↓↓↓
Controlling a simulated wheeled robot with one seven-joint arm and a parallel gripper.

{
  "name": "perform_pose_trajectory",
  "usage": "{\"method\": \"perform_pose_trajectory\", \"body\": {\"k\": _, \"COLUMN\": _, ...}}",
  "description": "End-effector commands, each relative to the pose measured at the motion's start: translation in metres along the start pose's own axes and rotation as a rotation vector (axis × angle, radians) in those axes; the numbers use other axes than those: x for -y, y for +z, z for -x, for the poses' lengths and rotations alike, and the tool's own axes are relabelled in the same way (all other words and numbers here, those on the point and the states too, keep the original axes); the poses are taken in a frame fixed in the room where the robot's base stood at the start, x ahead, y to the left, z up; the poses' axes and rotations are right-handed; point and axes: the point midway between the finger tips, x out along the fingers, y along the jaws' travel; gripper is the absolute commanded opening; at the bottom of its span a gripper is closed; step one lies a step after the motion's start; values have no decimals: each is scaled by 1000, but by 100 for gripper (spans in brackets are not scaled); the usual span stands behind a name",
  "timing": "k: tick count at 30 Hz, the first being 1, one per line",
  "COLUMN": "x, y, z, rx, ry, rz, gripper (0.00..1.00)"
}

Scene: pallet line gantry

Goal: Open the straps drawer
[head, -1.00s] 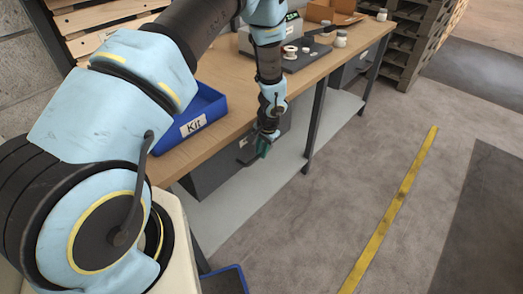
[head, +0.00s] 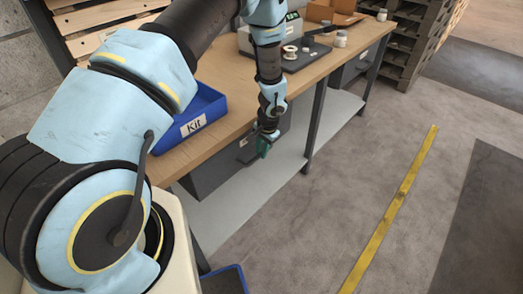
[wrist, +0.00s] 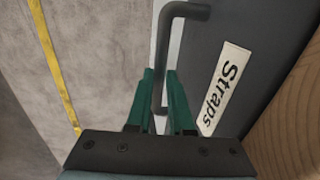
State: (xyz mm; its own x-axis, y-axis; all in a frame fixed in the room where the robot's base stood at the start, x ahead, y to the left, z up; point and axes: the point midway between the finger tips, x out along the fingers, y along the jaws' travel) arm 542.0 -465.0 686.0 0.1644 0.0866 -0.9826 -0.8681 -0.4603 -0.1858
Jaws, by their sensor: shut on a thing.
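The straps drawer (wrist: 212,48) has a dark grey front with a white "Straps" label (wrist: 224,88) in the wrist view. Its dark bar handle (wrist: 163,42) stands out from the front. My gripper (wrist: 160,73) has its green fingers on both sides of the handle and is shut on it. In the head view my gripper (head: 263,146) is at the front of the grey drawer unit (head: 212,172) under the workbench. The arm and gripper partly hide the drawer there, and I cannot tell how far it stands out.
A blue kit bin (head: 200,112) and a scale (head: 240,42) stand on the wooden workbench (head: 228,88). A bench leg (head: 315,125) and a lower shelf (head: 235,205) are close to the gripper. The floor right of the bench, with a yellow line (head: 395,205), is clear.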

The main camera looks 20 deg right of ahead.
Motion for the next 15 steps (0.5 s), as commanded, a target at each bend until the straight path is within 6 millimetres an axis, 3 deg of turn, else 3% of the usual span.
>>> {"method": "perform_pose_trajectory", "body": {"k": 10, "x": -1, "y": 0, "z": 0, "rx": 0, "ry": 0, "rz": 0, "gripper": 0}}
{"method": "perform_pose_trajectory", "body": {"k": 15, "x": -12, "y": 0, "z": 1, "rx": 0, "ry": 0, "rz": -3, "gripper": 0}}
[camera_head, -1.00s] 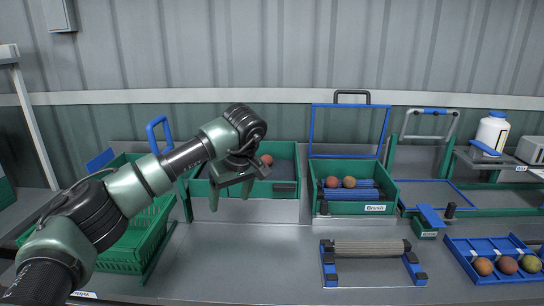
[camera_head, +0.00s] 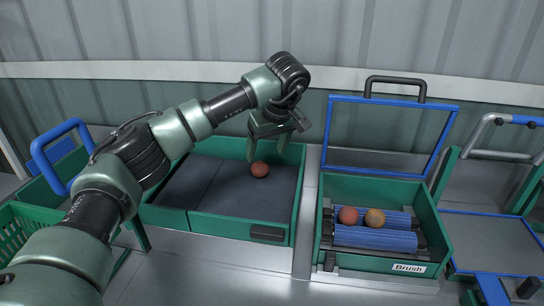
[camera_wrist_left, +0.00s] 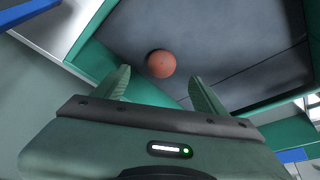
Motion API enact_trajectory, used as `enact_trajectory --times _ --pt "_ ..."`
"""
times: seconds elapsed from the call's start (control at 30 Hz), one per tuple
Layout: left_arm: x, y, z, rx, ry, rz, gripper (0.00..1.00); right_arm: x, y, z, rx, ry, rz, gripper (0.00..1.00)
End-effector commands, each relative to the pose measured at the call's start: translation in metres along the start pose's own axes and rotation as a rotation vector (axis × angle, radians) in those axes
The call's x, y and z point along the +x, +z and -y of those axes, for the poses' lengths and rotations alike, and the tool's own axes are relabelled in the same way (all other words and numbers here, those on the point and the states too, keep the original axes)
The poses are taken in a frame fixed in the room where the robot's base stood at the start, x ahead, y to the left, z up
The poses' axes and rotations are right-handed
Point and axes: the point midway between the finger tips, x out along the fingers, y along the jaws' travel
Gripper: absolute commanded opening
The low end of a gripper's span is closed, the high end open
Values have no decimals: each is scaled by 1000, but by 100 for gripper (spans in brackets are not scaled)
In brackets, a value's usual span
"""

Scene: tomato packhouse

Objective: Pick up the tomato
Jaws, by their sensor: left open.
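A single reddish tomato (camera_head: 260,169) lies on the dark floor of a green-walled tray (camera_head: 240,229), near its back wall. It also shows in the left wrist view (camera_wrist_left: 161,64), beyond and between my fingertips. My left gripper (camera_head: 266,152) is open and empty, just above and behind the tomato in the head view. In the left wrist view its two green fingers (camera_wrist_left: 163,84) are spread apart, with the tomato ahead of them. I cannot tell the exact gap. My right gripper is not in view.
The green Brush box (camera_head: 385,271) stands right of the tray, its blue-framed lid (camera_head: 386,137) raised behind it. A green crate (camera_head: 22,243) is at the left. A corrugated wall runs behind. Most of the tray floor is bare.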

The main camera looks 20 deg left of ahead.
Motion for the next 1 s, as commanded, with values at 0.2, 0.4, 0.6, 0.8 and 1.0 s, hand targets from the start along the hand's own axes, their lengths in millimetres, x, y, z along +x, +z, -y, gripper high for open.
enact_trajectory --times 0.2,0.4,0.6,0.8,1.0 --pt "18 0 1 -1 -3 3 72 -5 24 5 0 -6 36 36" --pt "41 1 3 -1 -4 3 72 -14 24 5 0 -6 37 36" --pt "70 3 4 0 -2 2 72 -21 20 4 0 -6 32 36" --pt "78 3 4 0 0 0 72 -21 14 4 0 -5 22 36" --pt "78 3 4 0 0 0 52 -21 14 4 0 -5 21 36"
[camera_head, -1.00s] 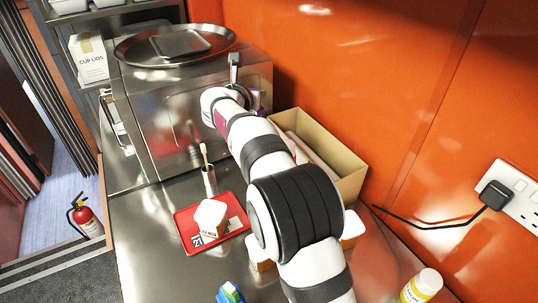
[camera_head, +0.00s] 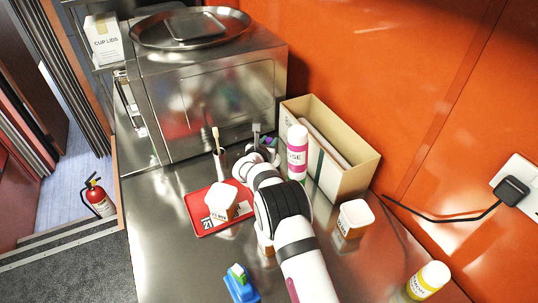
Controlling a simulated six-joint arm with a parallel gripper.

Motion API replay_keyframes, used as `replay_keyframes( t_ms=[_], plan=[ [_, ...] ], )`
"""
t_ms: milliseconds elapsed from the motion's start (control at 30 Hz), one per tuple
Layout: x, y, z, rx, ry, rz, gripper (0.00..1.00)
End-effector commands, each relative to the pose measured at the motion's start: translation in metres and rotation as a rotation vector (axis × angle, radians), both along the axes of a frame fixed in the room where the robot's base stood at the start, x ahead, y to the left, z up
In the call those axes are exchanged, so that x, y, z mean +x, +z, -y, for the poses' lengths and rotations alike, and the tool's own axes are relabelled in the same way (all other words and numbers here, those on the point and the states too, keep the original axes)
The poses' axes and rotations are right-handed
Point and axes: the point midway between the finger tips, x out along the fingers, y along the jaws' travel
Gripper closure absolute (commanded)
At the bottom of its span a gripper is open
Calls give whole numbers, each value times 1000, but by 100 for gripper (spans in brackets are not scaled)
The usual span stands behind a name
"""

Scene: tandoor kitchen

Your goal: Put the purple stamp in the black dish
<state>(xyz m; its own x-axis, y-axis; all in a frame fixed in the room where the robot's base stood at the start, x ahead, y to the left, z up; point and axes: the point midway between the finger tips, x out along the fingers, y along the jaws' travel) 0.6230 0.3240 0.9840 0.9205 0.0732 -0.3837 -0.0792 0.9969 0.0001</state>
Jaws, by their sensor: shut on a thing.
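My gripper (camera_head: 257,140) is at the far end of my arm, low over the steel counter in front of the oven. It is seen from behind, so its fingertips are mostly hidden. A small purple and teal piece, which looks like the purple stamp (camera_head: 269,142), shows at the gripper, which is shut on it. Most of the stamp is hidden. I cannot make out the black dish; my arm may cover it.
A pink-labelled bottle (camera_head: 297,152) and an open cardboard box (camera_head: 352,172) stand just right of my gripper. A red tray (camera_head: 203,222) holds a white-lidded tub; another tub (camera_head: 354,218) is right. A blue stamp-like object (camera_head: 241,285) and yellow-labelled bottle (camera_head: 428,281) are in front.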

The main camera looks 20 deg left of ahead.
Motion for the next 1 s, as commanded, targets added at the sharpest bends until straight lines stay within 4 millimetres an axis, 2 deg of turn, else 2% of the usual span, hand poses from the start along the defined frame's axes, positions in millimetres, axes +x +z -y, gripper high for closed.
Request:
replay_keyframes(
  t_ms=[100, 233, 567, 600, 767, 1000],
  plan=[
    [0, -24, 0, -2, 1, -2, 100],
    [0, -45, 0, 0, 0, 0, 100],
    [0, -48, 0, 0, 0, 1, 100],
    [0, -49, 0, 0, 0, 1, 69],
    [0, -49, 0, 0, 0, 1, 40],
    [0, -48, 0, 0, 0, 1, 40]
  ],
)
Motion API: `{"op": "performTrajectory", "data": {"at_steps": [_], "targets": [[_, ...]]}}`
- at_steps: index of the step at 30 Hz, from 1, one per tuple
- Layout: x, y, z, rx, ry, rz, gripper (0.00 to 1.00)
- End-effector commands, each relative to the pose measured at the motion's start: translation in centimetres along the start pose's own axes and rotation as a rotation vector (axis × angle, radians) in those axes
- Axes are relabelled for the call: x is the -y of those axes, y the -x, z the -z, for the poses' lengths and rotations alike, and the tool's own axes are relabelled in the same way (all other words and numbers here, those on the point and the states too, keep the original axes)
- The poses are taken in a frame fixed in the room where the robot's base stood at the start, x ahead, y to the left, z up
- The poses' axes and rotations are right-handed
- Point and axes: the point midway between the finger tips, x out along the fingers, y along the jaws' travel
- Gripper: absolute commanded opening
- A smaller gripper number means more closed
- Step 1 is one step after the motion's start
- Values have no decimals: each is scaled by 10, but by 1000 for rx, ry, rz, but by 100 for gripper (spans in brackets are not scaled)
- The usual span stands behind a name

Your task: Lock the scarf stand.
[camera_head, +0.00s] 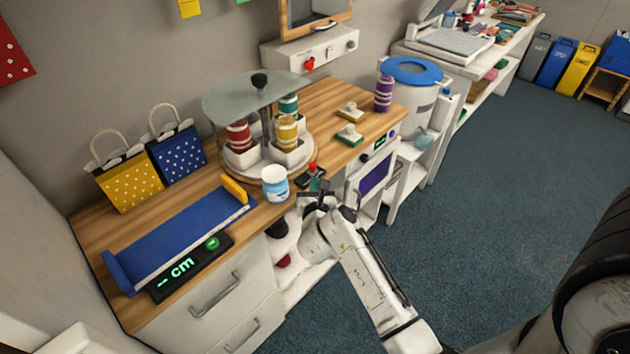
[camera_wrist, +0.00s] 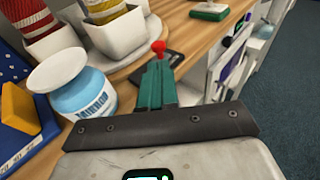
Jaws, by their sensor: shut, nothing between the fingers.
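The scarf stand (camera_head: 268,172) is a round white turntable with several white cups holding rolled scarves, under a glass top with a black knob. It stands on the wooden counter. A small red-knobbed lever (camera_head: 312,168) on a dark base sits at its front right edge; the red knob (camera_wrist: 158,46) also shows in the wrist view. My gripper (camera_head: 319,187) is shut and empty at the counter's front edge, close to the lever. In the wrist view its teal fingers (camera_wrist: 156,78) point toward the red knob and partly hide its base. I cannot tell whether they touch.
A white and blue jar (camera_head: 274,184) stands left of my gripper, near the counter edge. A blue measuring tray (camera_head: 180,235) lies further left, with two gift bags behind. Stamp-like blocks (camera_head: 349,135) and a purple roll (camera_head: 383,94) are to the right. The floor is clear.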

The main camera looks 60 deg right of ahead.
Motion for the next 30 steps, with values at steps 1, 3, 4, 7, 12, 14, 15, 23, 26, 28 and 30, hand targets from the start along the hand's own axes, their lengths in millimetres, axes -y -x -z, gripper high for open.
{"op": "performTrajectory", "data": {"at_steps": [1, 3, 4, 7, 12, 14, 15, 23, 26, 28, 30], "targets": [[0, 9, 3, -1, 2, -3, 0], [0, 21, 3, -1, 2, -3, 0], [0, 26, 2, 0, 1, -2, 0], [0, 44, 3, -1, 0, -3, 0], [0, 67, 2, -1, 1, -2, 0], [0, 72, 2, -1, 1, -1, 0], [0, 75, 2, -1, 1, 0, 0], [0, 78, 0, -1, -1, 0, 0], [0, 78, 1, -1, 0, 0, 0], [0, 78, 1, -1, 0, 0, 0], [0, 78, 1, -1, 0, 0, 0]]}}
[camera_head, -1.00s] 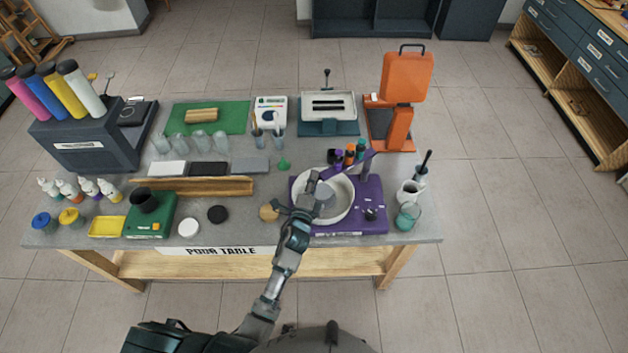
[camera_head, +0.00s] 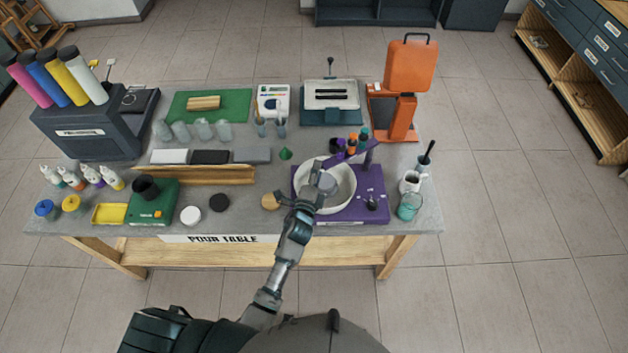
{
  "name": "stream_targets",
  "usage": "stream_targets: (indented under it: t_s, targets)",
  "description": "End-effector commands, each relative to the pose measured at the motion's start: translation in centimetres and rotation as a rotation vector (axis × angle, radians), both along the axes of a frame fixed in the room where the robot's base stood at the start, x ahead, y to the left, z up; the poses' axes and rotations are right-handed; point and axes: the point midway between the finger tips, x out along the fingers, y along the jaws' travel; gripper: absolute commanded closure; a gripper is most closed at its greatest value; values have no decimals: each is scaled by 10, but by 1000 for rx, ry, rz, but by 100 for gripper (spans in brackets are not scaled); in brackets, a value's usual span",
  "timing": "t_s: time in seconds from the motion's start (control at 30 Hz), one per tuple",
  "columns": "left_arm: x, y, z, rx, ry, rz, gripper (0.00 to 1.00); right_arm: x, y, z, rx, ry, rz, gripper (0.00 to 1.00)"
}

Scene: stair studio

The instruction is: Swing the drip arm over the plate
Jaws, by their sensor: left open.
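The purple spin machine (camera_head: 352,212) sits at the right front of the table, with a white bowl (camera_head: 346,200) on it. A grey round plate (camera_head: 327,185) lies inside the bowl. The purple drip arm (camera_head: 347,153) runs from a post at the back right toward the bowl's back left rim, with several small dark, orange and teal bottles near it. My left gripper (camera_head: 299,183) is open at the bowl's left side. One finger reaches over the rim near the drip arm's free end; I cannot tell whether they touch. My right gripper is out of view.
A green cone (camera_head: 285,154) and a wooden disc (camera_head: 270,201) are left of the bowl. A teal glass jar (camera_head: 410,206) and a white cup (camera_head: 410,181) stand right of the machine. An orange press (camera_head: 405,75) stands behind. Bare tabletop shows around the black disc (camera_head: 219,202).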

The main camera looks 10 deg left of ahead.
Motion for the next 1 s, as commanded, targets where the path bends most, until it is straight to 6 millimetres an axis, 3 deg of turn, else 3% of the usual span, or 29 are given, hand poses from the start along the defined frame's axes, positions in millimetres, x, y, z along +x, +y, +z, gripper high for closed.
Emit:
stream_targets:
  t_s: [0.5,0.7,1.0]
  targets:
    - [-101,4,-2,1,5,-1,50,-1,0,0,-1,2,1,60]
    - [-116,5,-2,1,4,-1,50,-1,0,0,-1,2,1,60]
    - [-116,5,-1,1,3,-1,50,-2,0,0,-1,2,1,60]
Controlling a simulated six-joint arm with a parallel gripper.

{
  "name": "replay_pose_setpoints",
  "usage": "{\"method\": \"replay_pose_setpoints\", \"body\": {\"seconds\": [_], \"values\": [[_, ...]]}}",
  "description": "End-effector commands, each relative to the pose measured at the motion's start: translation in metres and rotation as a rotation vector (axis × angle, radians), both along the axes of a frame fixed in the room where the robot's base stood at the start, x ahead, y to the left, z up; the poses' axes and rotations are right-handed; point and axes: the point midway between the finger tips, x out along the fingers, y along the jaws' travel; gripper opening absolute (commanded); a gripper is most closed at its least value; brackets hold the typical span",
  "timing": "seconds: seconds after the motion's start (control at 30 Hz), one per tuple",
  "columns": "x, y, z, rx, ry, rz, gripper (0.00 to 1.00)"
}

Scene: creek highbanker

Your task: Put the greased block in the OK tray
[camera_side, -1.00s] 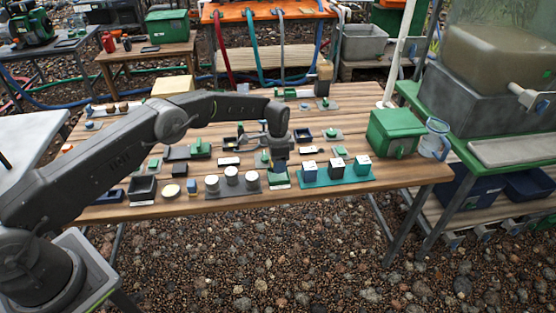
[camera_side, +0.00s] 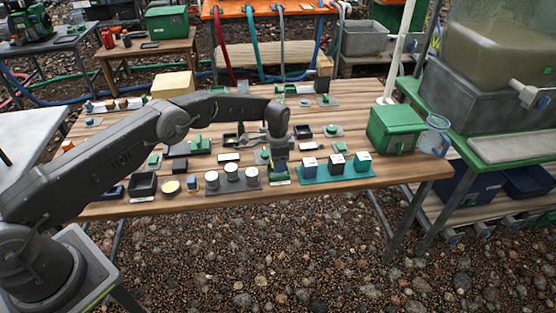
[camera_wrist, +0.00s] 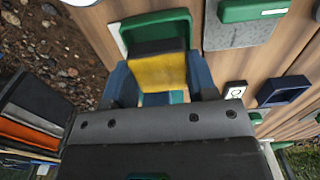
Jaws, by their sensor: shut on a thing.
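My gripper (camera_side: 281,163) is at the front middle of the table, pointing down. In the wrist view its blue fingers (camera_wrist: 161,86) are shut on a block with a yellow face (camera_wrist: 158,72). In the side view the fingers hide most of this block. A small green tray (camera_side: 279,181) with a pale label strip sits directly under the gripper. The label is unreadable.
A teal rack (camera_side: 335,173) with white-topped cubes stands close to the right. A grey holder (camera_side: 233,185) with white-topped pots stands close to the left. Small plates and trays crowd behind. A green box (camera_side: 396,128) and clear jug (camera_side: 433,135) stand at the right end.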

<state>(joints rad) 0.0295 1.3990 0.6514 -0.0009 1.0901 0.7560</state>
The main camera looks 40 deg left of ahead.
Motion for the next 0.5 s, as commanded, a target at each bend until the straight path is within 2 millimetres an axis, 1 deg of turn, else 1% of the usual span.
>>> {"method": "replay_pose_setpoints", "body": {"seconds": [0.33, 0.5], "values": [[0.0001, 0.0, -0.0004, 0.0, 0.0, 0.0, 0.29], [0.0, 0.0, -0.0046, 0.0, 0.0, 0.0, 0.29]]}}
↑↑↑
WHAT THIS TASK INVOLVES: From the entries above, extract each line containing "usage".

TASK RESPONSE:
  "usage": "{\"method\": \"perform_pose_trajectory\", \"body\": {\"k\": _, \"COLUMN\": _, ...}}",
  "usage": "stream_targets: (indented under it: t_s, targets)",
  "usage": "{\"method\": \"replay_pose_setpoints\", \"body\": {\"seconds\": [_], \"values\": [[_, ...]]}}",

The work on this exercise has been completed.